在stackoverflow中还看到一个帖子,这么说的:
Ensure that /etc/cni/net.d and its /opt/cni/bin friend both exist and are correctly populated with the CNI configuration files and binaries on all Nodes. For flannel specifically, one might make use of the flannel cni repo
Don’t overlook the are correctly populated part. For that /var/lib/calico/nodename error specifically, be careful if you are using a DaemonSet to configure calico: k8s may try to schedule that frontend Pod on the Node before the DaemonSet has finished configuring it. In that specific circumstance, just deleting all the Pods from the Node after calico is successfully configured will cure that sandbox problem
找不到原因,重启kubelet和docker后,发现新增了如下错误:
Warning FailedMount 77s (x5 over 88s) kubelet MountVolume.SetUp failed for volume "kube-api-access-rj9w6" : failed to fetch token: Post "https://10.0.12.10:6443/api/v1/namespaces/kubernetes-dashboard/serviceaccounts/default/token": dial tcp 10.0.12.10:6443: connect: connection refused
Normal SandboxChanged 52s (x10 over 68s) kubelet Pod sandbox changed, it will be killed and re-created.

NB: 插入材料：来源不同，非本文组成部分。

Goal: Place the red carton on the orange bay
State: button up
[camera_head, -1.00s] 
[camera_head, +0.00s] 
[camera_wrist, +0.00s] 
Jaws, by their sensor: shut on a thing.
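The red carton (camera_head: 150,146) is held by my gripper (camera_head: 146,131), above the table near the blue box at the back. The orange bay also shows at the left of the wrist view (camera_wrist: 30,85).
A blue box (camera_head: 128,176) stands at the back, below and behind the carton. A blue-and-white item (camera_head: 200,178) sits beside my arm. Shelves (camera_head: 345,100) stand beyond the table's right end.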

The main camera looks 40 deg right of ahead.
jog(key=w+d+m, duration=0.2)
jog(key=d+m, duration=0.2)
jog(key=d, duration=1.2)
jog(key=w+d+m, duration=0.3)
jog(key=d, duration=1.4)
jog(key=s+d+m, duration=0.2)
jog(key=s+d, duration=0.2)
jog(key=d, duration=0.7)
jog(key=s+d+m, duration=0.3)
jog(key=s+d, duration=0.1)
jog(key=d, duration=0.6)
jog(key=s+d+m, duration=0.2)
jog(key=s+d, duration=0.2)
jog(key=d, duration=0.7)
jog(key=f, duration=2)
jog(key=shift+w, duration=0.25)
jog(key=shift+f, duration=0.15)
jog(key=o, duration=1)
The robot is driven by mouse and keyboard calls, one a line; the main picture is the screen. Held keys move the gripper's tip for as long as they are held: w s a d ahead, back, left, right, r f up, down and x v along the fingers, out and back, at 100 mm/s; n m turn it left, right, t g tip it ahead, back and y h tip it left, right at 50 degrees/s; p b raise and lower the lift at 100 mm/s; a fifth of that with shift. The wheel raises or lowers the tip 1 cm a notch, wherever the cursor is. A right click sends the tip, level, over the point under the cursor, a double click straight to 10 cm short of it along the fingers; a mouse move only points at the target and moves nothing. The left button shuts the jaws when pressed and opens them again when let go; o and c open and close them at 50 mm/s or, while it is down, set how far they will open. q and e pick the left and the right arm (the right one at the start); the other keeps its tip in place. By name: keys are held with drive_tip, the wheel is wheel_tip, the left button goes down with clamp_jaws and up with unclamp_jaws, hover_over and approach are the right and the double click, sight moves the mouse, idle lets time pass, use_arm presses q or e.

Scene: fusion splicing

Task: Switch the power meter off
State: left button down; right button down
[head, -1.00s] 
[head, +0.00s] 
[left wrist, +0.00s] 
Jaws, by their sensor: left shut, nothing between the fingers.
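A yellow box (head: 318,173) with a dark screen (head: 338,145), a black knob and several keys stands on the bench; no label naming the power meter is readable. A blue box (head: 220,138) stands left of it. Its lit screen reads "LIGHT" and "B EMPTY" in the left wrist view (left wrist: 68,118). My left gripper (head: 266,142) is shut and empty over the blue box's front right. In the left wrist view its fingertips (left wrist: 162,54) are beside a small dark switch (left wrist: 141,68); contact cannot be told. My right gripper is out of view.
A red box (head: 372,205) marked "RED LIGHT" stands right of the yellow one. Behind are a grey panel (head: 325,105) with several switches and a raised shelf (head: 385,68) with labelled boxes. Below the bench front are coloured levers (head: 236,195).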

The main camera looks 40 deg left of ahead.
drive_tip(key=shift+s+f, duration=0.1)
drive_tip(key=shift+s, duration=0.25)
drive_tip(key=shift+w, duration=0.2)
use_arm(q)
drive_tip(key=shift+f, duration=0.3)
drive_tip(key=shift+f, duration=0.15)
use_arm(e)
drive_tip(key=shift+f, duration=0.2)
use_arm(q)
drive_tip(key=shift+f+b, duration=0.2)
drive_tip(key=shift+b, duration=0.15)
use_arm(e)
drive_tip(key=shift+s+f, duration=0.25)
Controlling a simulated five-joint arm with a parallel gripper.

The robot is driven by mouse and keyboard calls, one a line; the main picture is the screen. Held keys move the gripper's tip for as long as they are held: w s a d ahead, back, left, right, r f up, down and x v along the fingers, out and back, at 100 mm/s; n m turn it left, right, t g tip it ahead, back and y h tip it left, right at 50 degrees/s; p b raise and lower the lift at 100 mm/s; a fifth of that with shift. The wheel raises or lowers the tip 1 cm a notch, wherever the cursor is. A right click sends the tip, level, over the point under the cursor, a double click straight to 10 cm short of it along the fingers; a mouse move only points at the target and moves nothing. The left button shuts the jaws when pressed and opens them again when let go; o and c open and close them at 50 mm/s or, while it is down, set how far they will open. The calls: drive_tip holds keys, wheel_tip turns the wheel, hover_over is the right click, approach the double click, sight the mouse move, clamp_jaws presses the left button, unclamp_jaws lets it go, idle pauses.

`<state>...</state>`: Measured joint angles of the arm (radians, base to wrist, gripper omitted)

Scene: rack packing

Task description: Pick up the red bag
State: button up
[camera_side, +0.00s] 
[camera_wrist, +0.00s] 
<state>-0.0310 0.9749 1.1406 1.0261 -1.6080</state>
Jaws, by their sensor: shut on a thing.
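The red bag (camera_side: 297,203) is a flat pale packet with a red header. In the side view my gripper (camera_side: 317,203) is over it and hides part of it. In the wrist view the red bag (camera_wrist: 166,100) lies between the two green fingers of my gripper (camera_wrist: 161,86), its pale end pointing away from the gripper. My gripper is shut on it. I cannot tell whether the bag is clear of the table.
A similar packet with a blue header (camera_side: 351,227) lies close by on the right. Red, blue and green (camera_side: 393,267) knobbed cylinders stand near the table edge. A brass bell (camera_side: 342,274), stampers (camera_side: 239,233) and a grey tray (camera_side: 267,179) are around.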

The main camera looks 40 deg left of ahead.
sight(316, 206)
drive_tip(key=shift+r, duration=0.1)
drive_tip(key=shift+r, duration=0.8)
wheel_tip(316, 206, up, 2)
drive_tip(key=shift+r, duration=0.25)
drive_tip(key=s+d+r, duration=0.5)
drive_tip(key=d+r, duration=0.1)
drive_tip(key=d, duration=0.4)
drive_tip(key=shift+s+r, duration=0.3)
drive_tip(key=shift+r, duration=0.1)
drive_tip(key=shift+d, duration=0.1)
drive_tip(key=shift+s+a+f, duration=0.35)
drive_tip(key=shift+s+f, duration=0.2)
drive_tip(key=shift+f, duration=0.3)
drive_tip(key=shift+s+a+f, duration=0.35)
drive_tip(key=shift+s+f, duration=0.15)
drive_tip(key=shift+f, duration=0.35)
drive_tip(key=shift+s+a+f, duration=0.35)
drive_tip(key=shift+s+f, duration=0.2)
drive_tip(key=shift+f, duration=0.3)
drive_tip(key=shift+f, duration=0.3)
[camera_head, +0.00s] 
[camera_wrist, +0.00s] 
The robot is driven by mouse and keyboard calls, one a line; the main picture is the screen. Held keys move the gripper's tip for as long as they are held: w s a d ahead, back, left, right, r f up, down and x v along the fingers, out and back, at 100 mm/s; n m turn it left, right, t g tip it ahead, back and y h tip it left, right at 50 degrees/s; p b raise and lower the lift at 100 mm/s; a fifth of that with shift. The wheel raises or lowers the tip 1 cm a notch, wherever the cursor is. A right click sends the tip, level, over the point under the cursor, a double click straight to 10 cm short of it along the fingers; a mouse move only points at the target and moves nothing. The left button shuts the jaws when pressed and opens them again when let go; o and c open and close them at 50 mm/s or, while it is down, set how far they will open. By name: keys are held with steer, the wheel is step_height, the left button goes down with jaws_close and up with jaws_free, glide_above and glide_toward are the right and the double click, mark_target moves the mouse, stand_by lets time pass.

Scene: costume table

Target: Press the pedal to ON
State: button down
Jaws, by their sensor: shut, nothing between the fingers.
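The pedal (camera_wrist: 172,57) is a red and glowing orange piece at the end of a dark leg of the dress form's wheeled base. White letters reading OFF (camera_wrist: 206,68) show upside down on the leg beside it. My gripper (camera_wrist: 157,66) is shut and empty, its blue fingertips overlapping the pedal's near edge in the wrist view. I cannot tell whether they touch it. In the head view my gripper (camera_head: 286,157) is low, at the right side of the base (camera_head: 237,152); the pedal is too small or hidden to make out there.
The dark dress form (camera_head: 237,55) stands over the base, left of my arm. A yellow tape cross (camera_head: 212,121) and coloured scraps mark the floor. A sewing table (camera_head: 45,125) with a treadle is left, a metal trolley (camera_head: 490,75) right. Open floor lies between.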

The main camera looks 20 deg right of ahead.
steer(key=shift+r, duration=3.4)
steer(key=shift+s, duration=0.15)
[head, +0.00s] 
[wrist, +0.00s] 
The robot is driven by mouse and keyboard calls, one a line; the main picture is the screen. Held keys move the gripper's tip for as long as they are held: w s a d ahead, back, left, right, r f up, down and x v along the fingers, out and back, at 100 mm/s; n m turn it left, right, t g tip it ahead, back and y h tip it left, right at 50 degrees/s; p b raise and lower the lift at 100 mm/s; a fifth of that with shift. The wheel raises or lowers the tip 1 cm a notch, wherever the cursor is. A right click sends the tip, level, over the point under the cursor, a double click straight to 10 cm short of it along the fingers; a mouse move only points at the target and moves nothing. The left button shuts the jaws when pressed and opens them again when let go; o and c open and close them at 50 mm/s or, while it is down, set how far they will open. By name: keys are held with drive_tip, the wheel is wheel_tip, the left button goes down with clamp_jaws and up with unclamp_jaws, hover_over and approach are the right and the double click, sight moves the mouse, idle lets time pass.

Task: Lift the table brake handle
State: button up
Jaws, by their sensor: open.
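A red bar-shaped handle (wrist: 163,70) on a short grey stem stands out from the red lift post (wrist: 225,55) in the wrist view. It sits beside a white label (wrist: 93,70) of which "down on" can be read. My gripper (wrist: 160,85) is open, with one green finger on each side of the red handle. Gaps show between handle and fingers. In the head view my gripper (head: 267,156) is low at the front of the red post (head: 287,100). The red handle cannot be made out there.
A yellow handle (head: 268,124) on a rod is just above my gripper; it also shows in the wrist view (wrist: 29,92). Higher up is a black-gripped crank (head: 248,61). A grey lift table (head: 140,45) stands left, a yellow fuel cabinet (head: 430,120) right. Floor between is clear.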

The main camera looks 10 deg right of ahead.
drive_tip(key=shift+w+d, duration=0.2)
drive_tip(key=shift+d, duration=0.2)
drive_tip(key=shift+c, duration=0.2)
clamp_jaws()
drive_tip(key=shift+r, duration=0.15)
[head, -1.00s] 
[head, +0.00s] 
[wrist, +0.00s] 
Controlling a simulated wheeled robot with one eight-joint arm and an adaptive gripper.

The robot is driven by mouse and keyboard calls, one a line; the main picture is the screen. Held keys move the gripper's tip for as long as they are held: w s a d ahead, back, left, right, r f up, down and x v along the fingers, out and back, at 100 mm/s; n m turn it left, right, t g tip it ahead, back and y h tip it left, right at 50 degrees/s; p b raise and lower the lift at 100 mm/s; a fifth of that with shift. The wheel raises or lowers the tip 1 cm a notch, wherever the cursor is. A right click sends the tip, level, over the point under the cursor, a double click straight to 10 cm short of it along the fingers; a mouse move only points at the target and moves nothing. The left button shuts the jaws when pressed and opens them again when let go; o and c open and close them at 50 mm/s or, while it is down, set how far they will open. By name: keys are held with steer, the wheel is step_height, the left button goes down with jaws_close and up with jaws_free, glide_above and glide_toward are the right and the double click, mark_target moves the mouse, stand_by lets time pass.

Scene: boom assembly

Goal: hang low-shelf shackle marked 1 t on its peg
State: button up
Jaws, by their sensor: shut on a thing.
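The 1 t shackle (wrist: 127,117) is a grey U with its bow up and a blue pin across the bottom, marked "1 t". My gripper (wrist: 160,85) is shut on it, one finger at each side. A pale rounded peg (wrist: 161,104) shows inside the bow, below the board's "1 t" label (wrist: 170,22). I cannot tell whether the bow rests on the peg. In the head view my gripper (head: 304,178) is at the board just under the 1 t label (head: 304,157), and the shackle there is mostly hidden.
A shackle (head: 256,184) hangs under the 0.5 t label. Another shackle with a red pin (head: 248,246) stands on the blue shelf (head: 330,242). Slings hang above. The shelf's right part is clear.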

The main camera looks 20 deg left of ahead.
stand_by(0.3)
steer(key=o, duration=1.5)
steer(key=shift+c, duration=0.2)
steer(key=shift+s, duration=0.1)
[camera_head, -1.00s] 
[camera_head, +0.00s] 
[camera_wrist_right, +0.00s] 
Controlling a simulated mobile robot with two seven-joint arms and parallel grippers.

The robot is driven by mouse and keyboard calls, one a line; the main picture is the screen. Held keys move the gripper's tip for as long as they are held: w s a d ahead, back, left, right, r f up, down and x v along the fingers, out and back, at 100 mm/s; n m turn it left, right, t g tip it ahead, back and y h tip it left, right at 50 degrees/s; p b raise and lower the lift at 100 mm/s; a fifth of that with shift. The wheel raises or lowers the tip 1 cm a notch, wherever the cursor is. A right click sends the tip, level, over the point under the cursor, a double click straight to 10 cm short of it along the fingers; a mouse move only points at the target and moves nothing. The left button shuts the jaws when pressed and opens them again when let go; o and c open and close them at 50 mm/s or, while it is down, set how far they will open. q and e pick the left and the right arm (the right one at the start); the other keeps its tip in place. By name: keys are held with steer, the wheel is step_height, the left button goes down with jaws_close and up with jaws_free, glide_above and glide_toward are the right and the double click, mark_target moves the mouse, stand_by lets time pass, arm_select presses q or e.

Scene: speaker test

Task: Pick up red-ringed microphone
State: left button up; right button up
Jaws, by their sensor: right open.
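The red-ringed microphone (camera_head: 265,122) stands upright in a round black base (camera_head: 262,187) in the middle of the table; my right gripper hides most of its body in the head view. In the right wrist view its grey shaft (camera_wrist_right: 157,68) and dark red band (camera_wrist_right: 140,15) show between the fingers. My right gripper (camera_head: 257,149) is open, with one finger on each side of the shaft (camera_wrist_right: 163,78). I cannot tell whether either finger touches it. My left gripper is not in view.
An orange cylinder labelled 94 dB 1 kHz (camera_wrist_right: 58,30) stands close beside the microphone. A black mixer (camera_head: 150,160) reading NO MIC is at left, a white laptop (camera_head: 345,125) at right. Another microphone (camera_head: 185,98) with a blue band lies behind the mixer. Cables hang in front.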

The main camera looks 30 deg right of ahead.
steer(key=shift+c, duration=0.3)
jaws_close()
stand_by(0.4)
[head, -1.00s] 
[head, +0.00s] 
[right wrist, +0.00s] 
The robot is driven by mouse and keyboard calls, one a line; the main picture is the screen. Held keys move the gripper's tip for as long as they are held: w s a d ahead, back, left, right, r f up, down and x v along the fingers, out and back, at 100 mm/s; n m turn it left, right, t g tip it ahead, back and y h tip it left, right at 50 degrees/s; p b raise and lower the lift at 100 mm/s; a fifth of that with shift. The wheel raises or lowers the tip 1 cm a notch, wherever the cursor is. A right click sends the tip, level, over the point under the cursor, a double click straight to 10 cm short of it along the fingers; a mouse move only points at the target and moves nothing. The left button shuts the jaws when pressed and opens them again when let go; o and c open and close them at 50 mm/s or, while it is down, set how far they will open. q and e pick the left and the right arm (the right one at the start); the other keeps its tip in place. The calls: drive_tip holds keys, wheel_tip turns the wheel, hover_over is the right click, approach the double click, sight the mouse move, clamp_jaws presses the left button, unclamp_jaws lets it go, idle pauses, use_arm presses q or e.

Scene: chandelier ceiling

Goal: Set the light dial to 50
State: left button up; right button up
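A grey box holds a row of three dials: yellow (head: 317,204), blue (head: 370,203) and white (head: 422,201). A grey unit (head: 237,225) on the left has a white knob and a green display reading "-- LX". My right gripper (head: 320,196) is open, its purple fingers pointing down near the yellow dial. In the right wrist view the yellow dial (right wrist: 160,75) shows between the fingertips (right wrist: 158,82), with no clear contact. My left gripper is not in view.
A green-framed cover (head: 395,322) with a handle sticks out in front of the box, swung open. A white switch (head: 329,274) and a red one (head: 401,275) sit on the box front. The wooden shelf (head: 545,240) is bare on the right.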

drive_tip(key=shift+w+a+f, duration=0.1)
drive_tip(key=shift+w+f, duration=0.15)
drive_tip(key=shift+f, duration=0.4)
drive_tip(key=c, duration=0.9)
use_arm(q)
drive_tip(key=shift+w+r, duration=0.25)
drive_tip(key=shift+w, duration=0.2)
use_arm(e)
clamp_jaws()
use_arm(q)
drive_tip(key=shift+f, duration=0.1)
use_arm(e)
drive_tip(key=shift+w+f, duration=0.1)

Warning FailedCreatePodSandBox 52s (x9 over 67s) kubelet Failed to create pod sandbox: rpc error: code = Unknown desc = failed to start sandbox container for pod "downward": Error response from daemon: OCI runtime create failed: container_linux.go:380: starting container process caused: container init was OOM-killed (memory limit too low?): unknown
难道是因为资源限制太小的缘故?尝试将资源限制调整为:
resources:
requests:
cpu: 15m
memory: 100Mi
limits:
cpu: 100m
memory: 400Mi
Pod正常启动了!